From now on, instead of saying some Democrat or some media personality called someone “racist”, “bigot”, “homophobe”, or any similar term, I suggest that the conservative media start saying things like “Creigh Deeds used a conservative slur when referring to Bob McDonnell.” “Conservative slur” can be a catch-all to refer to any word, phrase, innuendo, or whatever, that associates conservatism with bigotry. Calling a conservative a bigot should have the same effect as calling a gay something that sort of rhymes with bigot (and really means “bundle of sticks”), or a black person a n-----, or what have you. I have a couple of reasons for this proposal: (1) The left complains about “slurs” coming from just about anyone who doesn’t agree with them, (2) conservatism has nothing to do with bigotry and bigots can be (and are) of any political color (red, blue, green, etc), and (3) it will be a way to show the closed-mindedness and intellectual intolerance on the Left.

Goodness and Decency win again in the battle against the redefinition of marriage. The news, yesterday was that polls generally showed that the people of Maine favored letting a man “marry” a man. This morning, gays everywhere were surprised (again), dismayed (again), and whining (again) that their goal of wrecking the institution of marriage by redefining it out of existence failed yet again. Gay marriage has failed every time it has come up for a vote from the people. Most importantly it fails in votes by the people in places like the People’s Republic of California, and the home state of Olympia Snowe, neither of which are conservative strongholds. In California it didn’t just fail, it didn’t just fail twice, and it didn’t just fail in a constitutional amendment, it was affirmatively voted against. It wasn’t laws allowing same-sex “marriage” that failed referenda (as was the case in Maine), it was laws disallowing same-sex “marriage” that passed.

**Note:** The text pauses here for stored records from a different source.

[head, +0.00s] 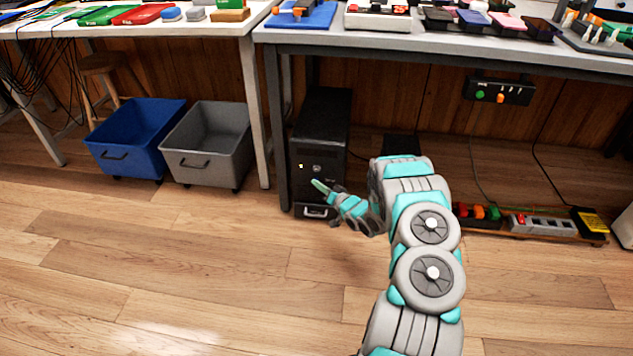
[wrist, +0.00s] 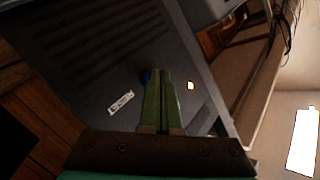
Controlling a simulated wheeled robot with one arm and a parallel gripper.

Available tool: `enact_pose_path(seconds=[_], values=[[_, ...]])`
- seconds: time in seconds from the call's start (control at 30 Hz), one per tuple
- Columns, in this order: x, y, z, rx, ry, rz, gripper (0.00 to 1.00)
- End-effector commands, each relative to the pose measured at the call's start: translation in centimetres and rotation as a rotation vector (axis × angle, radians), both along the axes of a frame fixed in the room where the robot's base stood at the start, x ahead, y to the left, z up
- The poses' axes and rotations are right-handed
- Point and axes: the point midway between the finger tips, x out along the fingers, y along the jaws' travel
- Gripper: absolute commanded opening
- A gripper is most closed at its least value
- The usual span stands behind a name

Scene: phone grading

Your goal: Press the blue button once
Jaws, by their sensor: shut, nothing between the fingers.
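The blue button (wrist: 147,76) shows in the wrist view as a small dark blue spot on the front of a black tower case (head: 323,130). It sits right at the left edge of my fingertips, and they partly cover it. In the head view I cannot make the button out. My gripper (head: 317,184) is shut and empty, its green fingers together and pointing at the lower front of the case. It also shows in the wrist view (wrist: 158,72). I cannot tell whether the fingertips touch the case or the button.
A small yellow light (wrist: 191,86) and a pale label (wrist: 120,103) are on the case front. The case stands under a workbench (head: 440,50), beside its leg. A grey bin (head: 208,150) and a blue bin (head: 135,140) stand to the left. Open wooden floor lies in front.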

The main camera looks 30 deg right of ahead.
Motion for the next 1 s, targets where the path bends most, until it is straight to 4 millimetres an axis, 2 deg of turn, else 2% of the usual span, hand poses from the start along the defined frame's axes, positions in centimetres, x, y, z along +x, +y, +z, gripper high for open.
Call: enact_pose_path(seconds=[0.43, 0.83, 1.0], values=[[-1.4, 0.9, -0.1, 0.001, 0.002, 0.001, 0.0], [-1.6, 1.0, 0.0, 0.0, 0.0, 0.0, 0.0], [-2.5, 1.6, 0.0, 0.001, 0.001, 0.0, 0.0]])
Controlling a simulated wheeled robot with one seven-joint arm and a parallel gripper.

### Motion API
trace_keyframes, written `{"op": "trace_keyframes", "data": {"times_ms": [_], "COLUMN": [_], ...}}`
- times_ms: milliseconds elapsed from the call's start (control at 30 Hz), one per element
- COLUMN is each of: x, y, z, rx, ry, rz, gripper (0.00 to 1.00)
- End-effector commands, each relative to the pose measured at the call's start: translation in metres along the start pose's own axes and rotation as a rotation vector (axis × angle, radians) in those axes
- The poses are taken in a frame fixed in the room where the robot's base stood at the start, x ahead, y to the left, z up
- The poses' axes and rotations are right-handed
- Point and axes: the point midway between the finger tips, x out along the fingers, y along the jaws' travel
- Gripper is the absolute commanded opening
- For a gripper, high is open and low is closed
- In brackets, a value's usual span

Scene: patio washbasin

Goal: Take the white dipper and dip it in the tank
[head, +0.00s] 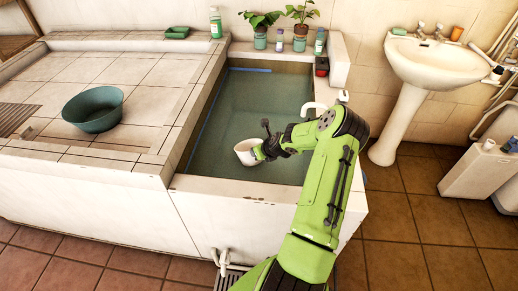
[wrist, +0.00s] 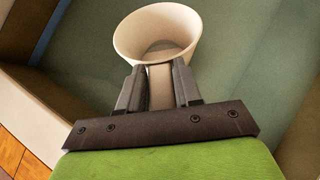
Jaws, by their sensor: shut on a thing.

The people don’t want same-sex “marriage.” Every time they’ve spoken, they’ve repeated that statement. It is only in states where the people have not been allowed to speak where it exists, and in most of those it was imposed by unelected courts, not even legislators.

Supporters of same-sex “marriage” say it is “inevitable.” It is not. Not as long as people continue to understand the consequences of moral relativism and fight these plans to remake society in the image of depraved minds.